EXERCISE BRIEF
Please give the data below again in full, exactly as it stands.
***** RAW DATA
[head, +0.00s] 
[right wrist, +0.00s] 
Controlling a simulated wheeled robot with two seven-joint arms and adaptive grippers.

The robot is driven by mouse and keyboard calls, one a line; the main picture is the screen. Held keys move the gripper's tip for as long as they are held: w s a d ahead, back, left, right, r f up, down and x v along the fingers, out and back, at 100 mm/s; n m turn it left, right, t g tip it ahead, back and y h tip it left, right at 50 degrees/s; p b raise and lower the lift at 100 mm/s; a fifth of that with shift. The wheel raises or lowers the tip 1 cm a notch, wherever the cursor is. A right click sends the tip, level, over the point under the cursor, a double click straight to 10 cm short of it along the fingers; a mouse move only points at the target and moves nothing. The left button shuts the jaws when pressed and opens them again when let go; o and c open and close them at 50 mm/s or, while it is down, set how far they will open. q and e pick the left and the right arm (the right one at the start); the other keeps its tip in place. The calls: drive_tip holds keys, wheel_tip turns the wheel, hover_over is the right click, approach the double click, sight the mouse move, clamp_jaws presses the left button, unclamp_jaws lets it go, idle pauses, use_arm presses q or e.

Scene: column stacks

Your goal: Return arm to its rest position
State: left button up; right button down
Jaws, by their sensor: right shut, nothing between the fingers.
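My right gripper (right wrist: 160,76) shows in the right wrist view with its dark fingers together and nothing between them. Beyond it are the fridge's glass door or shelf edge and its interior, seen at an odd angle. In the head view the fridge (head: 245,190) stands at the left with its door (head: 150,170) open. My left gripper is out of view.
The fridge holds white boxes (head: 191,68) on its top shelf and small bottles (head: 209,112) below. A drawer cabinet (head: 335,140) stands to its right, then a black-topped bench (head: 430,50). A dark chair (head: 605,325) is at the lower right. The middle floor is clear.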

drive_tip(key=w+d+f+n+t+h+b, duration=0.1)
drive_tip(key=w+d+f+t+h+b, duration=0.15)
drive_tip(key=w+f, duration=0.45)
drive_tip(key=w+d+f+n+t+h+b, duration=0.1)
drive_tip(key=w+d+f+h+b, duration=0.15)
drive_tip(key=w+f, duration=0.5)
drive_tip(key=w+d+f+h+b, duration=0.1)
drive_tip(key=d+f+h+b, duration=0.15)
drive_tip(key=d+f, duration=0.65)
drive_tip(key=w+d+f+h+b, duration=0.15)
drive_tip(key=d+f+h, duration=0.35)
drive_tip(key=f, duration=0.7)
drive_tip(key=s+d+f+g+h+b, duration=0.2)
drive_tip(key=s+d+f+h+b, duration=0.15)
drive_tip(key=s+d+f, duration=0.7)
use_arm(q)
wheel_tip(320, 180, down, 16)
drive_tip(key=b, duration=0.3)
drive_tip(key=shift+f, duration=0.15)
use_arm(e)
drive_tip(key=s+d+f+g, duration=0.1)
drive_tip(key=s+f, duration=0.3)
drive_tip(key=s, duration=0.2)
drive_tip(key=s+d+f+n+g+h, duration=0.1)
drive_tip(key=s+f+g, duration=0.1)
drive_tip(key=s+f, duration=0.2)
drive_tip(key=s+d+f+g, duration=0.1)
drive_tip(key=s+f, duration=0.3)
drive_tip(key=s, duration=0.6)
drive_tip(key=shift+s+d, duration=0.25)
**********
FINISHED TASK
[head, +0.00s] 
[right wrist, +0.00s] 
Controlling a simulated wheeled robot with two seven-joint arms and adaptive grippers.

The robot is driven by mouse and keyboard calls, one a line; the main picture is the screen. Held keys move the gripper's tip for as long as they are held: w s a d ahead, back, left, right, r f up, down and x v along the fingers, out and back, at 100 mm/s; n m turn it left, right, t g tip it ahead, back and y h tip it left, right at 50 degrees/s; p b raise and lower the lift at 100 mm/s; a fifth of that with shift. The wheel raises or lowers the tip 1 cm a notch, wherever the cursor is. A right click sends the tip, level, over the point under the cursor, a double click straight to 10 cm short of it along the fingers; a mouse move only points at the target and moves nothing. The left button shuts the jaws when pressed and opens them again when let go; o and c open and close them at 50 mm/s or, while it is down, set how far they will open. q and e pick the left and the right arm (the right one at the start); the other keeps its tip in place. The calls: drive_tip holds keys, wheel_tip turns the wheel, hover_over is the right click, approach the double click, sight the mouse move, clamp_jaws presses the left button, unclamp_jaws lets it go, idle pauses, use_arm presses q or e.

Scene: column stacks

Your goal: Return arm to its rest position
State: left button up; right button down
Jaws, by their sensor: right shut, nothing between the fingers.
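My right gripper (right wrist: 160,76) shows in the right wrist view with its dark fingers together and nothing between them. Beyond it are the fridge's glass door or shelf edge and its interior, seen at an odd angle. In the head view the fridge (head: 245,190) stands at the left with its door (head: 150,170) open. My left gripper is out of view.
The fridge holds white boxes (head: 191,68) on its top shelf and small bottles (head: 209,112) below. A drawer cabinet (head: 335,140) stands to its right, then a black-topped bench (head: 430,50). A dark chair (head: 605,325) is at the lower right. The middle floor is clear.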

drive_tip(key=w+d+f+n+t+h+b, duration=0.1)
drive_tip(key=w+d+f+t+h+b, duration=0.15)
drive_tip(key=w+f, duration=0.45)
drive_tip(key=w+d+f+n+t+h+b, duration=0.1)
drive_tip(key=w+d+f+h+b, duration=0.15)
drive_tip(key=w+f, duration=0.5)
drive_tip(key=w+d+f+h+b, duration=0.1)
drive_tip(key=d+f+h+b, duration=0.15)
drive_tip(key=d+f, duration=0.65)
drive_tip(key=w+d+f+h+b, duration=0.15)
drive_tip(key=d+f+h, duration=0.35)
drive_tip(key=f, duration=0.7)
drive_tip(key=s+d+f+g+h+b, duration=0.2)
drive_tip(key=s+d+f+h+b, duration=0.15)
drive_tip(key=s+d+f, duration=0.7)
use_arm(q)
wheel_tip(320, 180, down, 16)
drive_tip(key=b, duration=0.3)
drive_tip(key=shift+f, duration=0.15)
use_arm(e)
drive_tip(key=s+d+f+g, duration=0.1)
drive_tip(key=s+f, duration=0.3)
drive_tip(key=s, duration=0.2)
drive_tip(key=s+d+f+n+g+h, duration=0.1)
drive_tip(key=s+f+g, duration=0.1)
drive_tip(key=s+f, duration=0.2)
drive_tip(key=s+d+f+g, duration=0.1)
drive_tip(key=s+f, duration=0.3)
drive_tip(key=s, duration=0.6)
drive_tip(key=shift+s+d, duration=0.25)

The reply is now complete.